MIFFLINBURG, New York — Six feet of snow wasn’t about to stop Leon Berner from his mission: getting Christmas trees from among the thousands at the annual Buffalo Valley Produce Auction, which began Thursday.
Berner owns Berner Farms Market & Greenhouse in Elma, New York, some 18 miles east of Buffalo where a historic snowstorm has buried the area. He has lost a greenhouse in the mess. A friend and fellow garden center owner lost five, he said.
“Epic is the word everyone is using to describe it up there,” Berner said, pointing out about a foot of snow that came with him to Pennsylvania on top of his truck.
Berner came down Wednesday and said he had no difficulty getting out of the region. “I’m not so sure about going back,” he said laughing. He is planning to head home Saturday when the snow in western New York was expected to clear somewhat. “I’ve been coming here by myself for years.”
Brian Przybyl, owner of Gardenville Blooms in Buffalo, said he can’t even get to his business.
“We were supposed to be prepared for this trip,” he said. “No go, it’s blocked off,” and he showed a picture of what looked like a quaint garden house behind walls of snow.
Przybyl and Berner were among the hundreds of vendors Thursday as the annual auction got under way. People came from as far north as Maine and as far south as Virginia to choose among the more than 50,000 fir trees, more than 20,000 wreaths and ornamentals and thousands of yards of white pine roping, which was very popular and sold out quickly.
Most folks spoken to were veterans of this sale, among the biggest on the East Coast, if not in the country.
Max Tyson, owner of Tyson Farms in Hedgesville, West Virginia, said he’s been making the three-hour trip here for years because the auction has quality trees for reasonable prices. He was after Fraser firs, a popular tree for Christmas because its needles are softer and the tree holds them well after cutting.
“We need more wreaths,” said Janice Bowersox, of Hill View Tree Farm in Middleburg, at the auction with co-worker Patricia Potter. “There’s not enough of our own product” to meet demand. “For us, the auction being right here makes it good.”

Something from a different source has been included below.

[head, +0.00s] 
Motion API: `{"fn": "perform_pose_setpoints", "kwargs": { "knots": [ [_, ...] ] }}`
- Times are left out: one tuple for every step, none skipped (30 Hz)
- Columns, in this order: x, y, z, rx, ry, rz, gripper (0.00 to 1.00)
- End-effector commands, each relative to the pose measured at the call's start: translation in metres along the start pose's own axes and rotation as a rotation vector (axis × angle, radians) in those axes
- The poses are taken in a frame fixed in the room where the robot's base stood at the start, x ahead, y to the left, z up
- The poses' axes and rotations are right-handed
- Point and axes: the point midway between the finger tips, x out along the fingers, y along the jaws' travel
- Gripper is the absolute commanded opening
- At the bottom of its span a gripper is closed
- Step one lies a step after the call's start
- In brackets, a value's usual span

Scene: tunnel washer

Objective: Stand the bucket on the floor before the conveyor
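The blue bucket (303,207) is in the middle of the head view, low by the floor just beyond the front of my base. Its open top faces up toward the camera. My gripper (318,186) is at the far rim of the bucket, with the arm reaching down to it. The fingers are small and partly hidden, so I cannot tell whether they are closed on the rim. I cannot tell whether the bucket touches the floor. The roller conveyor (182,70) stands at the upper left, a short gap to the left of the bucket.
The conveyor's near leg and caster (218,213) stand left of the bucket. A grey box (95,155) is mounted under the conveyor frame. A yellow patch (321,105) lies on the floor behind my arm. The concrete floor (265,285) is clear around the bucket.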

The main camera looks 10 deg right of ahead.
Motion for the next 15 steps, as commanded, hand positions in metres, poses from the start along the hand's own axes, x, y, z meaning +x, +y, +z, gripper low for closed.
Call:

Bowersox said she has come to the auction for at least 15 years and planned to attend Thursday to buy Christmas trees but noted, as had others, that there was less stock than last year.
There are fewer trees this year, said Mark Kurtz, an auction worker. Demand was down slightly last year, he said, and the auction even had trees left over then.
But so far Thursday, just an hour into it, a lot of stock was moving.
Today will begin the Christmas tree auction, in which lots of Frasers, Douglas, concolor and others pines will be sold for many Pennsylvania and North Carolina tree farms.